Andriy VOYTENKO, Director of the Treasury Operations Department at the Finance and Credit Bank:

I believe it will be difficult to keep inflation within the limits of the 6% rate planned for this year. Possibly, this rate will be raised and by year’s end inflation will reach 6 to 8%. The volatile political situation, threat of FATF sanctions, growing competition on world markets, pessimistic market outlook for domestic exporters as a result of continuing recession in Western Europe and America can upset the fragile market balance, thus undermining the confidence of investors, businessmen, and citizens in the national currency. Against the backdrop of excessive liquidity in the banking system of Ukraine, this may increase the risk of growing inflation, when growing consumer prices exceed the money supply growth rate. On the other hand, a healthy inflation rate of 5 to 7% will only prove good for the economy. A strong exporters’ lobby in the government and the declared closer cooperation between the Cabinet and NBU give reasons to expect relatively stable rates of inflation throughout the year. Last year’s deflation hardly did the economy any good. It indicates stagnation in the consumption sphere. The decline in prices does not serve the interests of producers working both for foreign and domestic markets. In my view, this year’s expected inflation of 6 to 8% will not seriously affect the consumers, provided per capita income growth rates stay unchanged (about 20%).

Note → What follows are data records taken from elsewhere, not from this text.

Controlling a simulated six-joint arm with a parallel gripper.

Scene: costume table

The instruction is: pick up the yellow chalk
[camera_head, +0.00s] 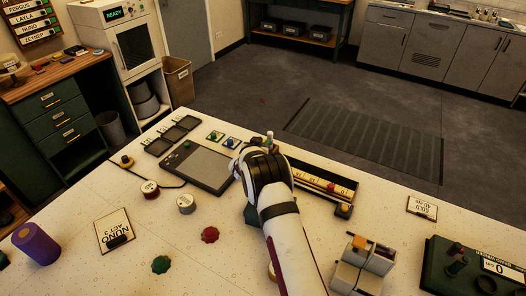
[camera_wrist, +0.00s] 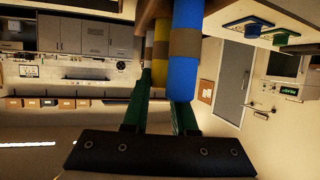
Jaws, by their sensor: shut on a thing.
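The yellow chalk (camera_wrist: 160,45), with a brown band, stands between my gripper's green fingers (camera_wrist: 160,112) in the wrist view. My gripper is shut on it. A blue chalk (camera_wrist: 185,75), also with a brown band, is right beside it and covers part of the right finger.
The white table (camera_head: 190,255) holds a grey pad (camera_head: 195,167), a long tray (camera_head: 315,180) right of my arm, a red knob (camera_head: 210,235), a green knob (camera_head: 161,264), a purple cylinder (camera_head: 37,243) and a grey block holder (camera_head: 362,262). The front middle is mostly clear.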

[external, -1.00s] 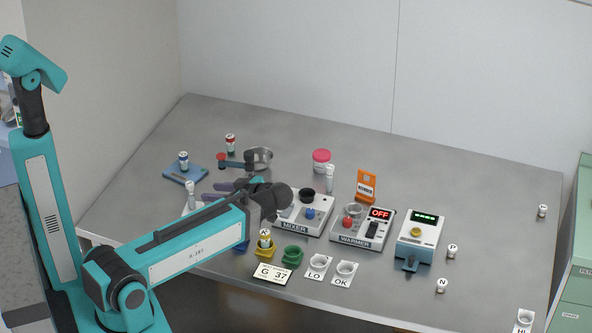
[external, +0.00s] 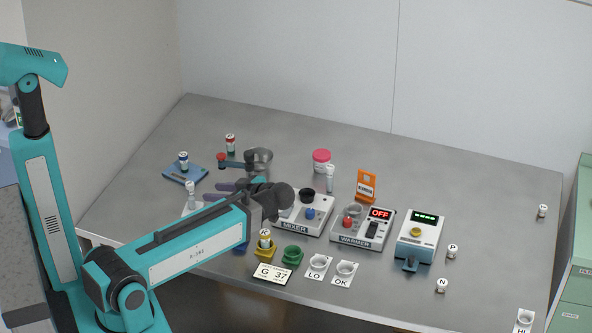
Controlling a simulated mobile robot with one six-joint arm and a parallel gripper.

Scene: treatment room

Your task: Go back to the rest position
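My gripper (external: 246,184) is at the end of my teal arm, over the left middle of the grey table. My dark wrist and forearm hide much of it. Its fingers cannot be made out clearly, nor whether anything is between them. It is close to the metal bowl (external: 264,155) and the dark purple items (external: 214,196) left of my wrist. My arm is stretched out low over the table's front left side.
The mixer (external: 296,226) and the warmer (external: 352,238), reading OFF, stand right of my wrist. A yellow holder with a vial (external: 265,239) and a green holder (external: 292,255) are near the front edge. The table's right side (external: 490,200) is mostly free.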

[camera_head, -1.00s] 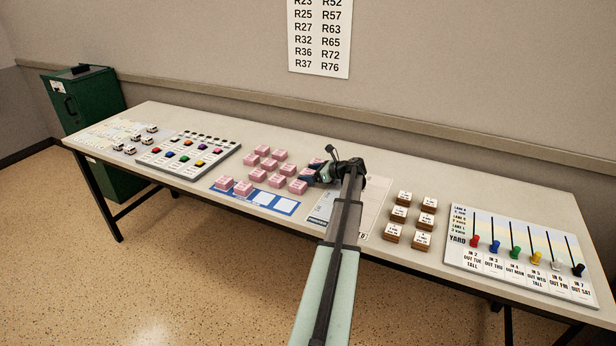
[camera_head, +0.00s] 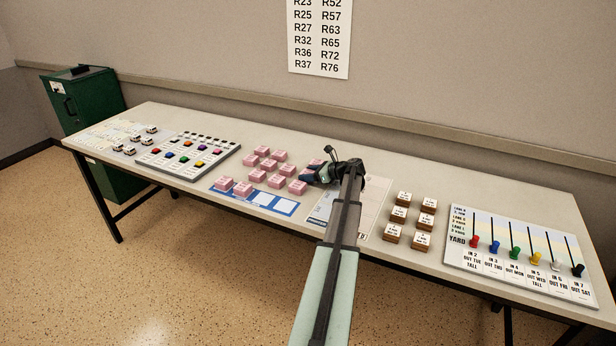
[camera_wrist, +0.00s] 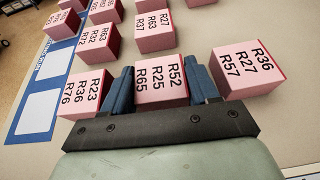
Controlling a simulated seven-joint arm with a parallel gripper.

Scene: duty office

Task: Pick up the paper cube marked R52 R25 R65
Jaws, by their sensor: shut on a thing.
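The pink paper cube marked R52 R25 R65 (camera_wrist: 161,82) sits between the two blue fingers of my gripper (camera_wrist: 162,88) in the wrist view. The gripper is shut on it, one finger at each side. In the head view my gripper (camera_head: 312,175) is at the right end of the group of pink cubes, and the arm hides most of the held cube. I cannot tell whether the cube is touching the table.
Close beside the fingers are cubes marked R23 R36 R76 (camera_wrist: 87,95) and R36 R27 R57 (camera_wrist: 247,70). Several more pink cubes (camera_head: 276,181) stand left of the gripper. A blue-bordered strip (camera_head: 261,199) lies in front of them. Brown blocks (camera_head: 400,214) stand to the right.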

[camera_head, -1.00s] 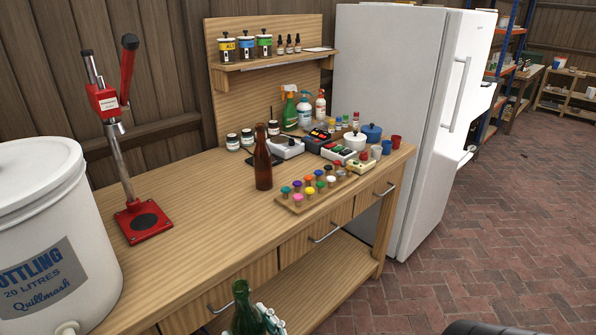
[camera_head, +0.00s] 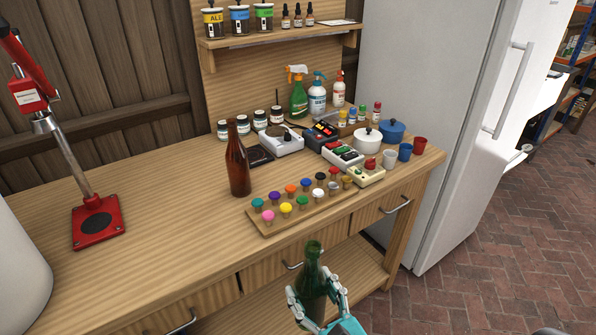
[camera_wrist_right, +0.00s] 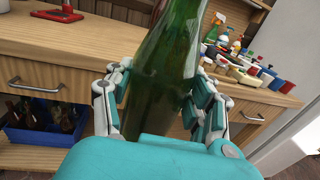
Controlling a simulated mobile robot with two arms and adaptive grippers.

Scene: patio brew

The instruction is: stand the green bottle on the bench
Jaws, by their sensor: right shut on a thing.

The National Bank has all the required tools to balance this year’s foreign debts payments, using both foreign currency reserves and state bonds. Currently, Ukraine’s starting rating is quite low, which makes Ukrainian government bonds less attractive for investors. In my view, however, with the 10 — 11% yield on bonds the problem of foreign loans and their servicing will be resolved.

Max HOLTSBERG, Vice-chancellor, the International Management Institute:

Forecasting the hryvnia exchange rate and inflation is by and large meaningless. Such questions can be best answered using quotations from classical writers: there will be changes, while the currency exchange rate will fluctuate. In Ukraine, interests of financial groups in power should be taken into account together with other factors of stability of the nation’s currency known to economists. It’s obvious that a stable hryvnia serves the interests of one group and hurts the other. Thus, to make forecasts means to foresee which lobby in the government will prevail. Of course, only in case the stability of hryvnia will be influenced artificially, that is, using regulatory methods. It’s difficult to say how justified the inflation targets for the next year are, and whether the government and NBU will be able to meet them. It’s common knowledge that the methods of calculating inflation rates vary. Thus, it’s simply impossible to judge the soundness and objectivity of forecasts without knowing the methods employed by the government. Without a doubt, a stable hryvnia serves the interests of the national economy. In this context, I consider last year’s slight deflation a positive trend. It would be not bad at all if the monetary policy of the state was headed in this direction. Inflation should by no means be considered the main means of revitalizing the economy, fighting unemployment and insufficient capitalization of the financial services market. Although, slow inflation can, in fact, produce a temporary positive effect. The wisdom of state regulation is about finding this golden mean, the optimal solution which makes it possible to achieve certain targets not at the expense of the others. This is possible only if normal conditions are created in the state for doing business and attracting foreign investment.